### EXERCISE DIRECTIONS:
Please copy all the lines that follow, word for word.

(Rows from a dataset)
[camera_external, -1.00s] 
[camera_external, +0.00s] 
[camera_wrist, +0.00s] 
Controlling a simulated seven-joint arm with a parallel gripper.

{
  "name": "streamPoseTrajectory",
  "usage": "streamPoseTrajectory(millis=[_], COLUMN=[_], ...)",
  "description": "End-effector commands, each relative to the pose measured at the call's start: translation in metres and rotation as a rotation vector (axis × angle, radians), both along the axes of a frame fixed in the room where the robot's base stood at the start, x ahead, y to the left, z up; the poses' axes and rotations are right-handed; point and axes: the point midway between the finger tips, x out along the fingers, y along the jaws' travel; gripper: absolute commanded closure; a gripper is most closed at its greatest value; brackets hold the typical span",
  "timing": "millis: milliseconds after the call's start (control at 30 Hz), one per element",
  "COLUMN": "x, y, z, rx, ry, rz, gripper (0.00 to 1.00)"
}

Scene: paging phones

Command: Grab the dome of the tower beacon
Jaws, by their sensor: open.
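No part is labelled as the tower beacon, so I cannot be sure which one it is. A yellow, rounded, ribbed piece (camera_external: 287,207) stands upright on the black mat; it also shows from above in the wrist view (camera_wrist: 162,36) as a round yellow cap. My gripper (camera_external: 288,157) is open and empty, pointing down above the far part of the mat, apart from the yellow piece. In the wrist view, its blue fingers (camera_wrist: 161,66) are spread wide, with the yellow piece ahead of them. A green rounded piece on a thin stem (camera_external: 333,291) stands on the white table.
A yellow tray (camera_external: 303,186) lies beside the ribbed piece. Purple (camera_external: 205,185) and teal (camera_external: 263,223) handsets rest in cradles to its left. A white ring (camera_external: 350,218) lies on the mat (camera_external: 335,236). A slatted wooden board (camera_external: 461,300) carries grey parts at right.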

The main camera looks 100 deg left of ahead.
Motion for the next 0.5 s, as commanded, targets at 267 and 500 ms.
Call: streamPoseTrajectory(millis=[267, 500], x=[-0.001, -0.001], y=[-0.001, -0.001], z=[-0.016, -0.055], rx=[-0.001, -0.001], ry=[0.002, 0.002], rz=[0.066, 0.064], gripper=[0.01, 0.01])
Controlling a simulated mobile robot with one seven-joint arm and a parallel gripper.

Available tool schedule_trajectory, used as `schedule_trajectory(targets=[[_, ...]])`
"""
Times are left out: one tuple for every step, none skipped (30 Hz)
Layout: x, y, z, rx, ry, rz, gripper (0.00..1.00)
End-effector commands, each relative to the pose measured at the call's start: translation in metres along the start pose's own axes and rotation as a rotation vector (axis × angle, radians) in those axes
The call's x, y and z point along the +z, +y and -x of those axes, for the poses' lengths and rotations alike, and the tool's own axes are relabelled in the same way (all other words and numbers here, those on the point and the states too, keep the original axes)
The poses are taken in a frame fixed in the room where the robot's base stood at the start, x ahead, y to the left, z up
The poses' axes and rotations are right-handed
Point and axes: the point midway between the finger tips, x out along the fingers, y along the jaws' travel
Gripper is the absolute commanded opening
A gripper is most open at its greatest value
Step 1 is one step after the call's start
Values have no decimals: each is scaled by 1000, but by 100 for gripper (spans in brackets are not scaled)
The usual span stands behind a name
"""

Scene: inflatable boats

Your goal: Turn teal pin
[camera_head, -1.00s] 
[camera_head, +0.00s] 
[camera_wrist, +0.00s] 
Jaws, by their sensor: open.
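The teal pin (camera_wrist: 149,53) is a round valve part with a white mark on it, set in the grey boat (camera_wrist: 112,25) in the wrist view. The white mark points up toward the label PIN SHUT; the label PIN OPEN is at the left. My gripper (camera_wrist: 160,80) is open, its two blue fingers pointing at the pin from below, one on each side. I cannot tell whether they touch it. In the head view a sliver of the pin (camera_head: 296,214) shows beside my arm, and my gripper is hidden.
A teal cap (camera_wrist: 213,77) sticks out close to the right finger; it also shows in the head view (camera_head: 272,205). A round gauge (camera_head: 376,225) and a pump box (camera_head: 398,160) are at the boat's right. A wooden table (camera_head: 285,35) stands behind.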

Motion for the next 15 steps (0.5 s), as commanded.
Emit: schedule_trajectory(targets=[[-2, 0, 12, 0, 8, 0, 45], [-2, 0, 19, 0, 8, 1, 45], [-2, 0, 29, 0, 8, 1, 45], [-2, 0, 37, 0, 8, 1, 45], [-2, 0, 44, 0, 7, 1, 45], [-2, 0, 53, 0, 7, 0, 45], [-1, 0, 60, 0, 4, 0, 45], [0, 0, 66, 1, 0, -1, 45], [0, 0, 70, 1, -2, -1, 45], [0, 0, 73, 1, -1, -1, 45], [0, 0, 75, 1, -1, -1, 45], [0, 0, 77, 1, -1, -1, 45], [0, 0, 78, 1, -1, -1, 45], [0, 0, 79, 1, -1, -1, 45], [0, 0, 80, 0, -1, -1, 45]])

### ANSWER TO THE EXERCISE:
[camera_external, -1.00s] 
[camera_external, +0.00s] 
[camera_wrist, +0.00s] 
Controlling a simulated seven-joint arm with a parallel gripper.

{
  "name": "streamPoseTrajectory",
  "usage": "streamPoseTrajectory(millis=[_], COLUMN=[_], ...)",
  "description": "End-effector commands, each relative to the pose measured at the call's start: translation in metres and rotation as a rotation vector (axis × angle, radians), both along the axes of a frame fixed in the room where the robot's base stood at the start, x ahead, y to the left, z up; the poses' axes and rotations are right-handed; point and axes: the point midway between the finger tips, x out along the fingers, y along the jaws' travel; gripper: absolute commanded closure; a gripper is most closed at its greatest value; brackets hold the typical span",
  "timing": "millis: milliseconds after the call's start (control at 30 Hz), one per element",
  "COLUMN": "x, y, z, rx, ry, rz, gripper (0.00 to 1.00)"
}

Scene: paging phones

Command: Grab the dome of the tower beacon
Jaws, by their sensor: open.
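No part is labelled as the tower beacon, so I cannot be sure which one it is. A yellow, rounded, ribbed piece (camera_external: 287,207) stands upright on the black mat; it also shows from above in the wrist view (camera_wrist: 162,36) as a round yellow cap. My gripper (camera_external: 288,157) is open and empty, pointing down above the far part of the mat, apart from the yellow piece. In the wrist view, its blue fingers (camera_wrist: 161,66) are spread wide, with the yellow piece ahead of them. A green rounded piece on a thin stem (camera_external: 333,291) stands on the white table.
A yellow tray (camera_external: 303,186) lies beside the ribbed piece. Purple (camera_external: 205,185) and teal (camera_external: 263,223) handsets rest in cradles to its left. A white ring (camera_external: 350,218) lies on the mat (camera_external: 335,236). A slatted wooden board (camera_external: 461,300) carries grey parts at right.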

The main camera looks 100 deg left of ahead.
Motion for the next 0.5 s, as commanded, targets at 267 and 500 ms.
Call: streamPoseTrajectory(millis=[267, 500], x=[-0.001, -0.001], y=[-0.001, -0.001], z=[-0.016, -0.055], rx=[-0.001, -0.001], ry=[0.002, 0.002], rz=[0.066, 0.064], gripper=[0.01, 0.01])
Controlling a simulated mobile robot with one seven-joint arm and a parallel gripper.

Available tool schedule_trajectory, used as `schedule_trajectory(targets=[[_, ...]])`
"""
Times are left out: one tuple for every step, none skipped (30 Hz)
Layout: x, y, z, rx, ry, rz, gripper (0.00..1.00)
End-effector commands, each relative to the pose measured at the call's start: translation in metres along the start pose's own axes and rotation as a rotation vector (axis × angle, radians) in those axes
The call's x, y and z point along the +z, +y and -x of those axes, for the poses' lengths and rotations alike, and the tool's own axes are relabelled in the same way (all other words and numbers here, those on the point and the states too, keep the original axes)
The poses are taken in a frame fixed in the room where the robot's base stood at the start, x ahead, y to the left, z up
The poses' axes and rotations are right-handed
Point and axes: the point midway between the finger tips, x out along the fingers, y along the jaws' travel
Gripper is the absolute commanded opening
A gripper is most open at its greatest value
Step 1 is one step after the call's start
Values have no decimals: each is scaled by 1000, but by 100 for gripper (spans in brackets are not scaled)
The usual span stands behind a name
"""

Scene: inflatable boats

Your goal: Turn teal pin
[camera_head, -1.00s] 
[camera_head, +0.00s] 
[camera_wrist, +0.00s] 
Jaws, by their sensor: open.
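The teal pin (camera_wrist: 149,53) is a round valve part with a white mark on it, set in the grey boat (camera_wrist: 112,25) in the wrist view. The white mark points up toward the label PIN SHUT; the label PIN OPEN is at the left. My gripper (camera_wrist: 160,80) is open, its two blue fingers pointing at the pin from below, one on each side. I cannot tell whether they touch it. In the head view a sliver of the pin (camera_head: 296,214) shows beside my arm, and my gripper is hidden.
A teal cap (camera_wrist: 213,77) sticks out close to the right finger; it also shows in the head view (camera_head: 272,205). A round gauge (camera_head: 376,225) and a pump box (camera_head: 398,160) are at the boat's right. A wooden table (camera_head: 285,35) stands behind.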

Motion for the next 15 steps (0.5 s), as commanded.
Emit: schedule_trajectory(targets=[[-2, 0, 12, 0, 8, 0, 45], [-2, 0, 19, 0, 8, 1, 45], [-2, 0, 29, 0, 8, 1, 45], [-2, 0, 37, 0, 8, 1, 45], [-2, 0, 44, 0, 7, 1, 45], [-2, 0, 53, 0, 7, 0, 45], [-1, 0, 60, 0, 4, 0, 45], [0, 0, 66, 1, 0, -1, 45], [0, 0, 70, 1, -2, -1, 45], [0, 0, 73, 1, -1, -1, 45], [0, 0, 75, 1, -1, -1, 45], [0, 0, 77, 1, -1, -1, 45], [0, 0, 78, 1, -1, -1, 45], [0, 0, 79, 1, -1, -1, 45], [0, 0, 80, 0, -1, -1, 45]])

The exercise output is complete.